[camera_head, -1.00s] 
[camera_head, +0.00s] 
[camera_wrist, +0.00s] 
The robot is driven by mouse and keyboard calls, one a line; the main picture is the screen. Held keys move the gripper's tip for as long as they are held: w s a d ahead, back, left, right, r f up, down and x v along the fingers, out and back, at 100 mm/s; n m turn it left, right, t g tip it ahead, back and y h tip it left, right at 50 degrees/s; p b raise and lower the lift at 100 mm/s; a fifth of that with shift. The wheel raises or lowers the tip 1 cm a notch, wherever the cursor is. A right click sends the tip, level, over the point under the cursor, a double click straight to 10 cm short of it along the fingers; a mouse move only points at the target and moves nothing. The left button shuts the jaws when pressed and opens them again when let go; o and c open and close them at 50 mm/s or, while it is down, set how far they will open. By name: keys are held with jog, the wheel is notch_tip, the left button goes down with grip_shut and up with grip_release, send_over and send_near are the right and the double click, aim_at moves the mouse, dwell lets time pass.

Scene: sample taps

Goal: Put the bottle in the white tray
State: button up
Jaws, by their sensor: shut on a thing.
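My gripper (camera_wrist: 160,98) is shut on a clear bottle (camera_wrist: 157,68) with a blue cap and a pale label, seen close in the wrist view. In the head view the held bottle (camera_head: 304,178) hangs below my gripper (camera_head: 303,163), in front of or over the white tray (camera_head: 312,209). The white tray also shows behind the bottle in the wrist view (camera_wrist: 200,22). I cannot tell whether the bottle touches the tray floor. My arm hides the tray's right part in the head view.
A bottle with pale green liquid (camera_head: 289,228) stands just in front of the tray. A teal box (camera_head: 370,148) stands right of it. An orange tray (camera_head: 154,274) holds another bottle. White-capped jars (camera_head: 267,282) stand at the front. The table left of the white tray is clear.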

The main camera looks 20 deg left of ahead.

----------

Go back to the data above and please quote exactly, and only, the lines from the line with "State: button up" through its last line.

State: button up
Jaws, by their sensor: shut on a thing.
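My gripper (camera_wrist: 160,98) is shut on a clear bottle (camera_wrist: 157,68) with a blue cap and a pale label, seen close in the wrist view. In the head view the held bottle (camera_head: 304,178) hangs below my gripper (camera_head: 303,163), in front of or over the white tray (camera_head: 312,209). The white tray also shows behind the bottle in the wrist view (camera_wrist: 200,22). I cannot tell whether the bottle touches the tray floor. My arm hides the tray's right part in the head view.
A bottle with pale green liquid (camera_head: 289,228) stands just in front of the tray. A teal box (camera_head: 370,148) stands right of it. An orange tray (camera_head: 154,274) holds another bottle. White-capped jars (camera_head: 267,282) stand at the front. The table left of the white tray is clear.

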The main camera looks 20 deg left of ahead.

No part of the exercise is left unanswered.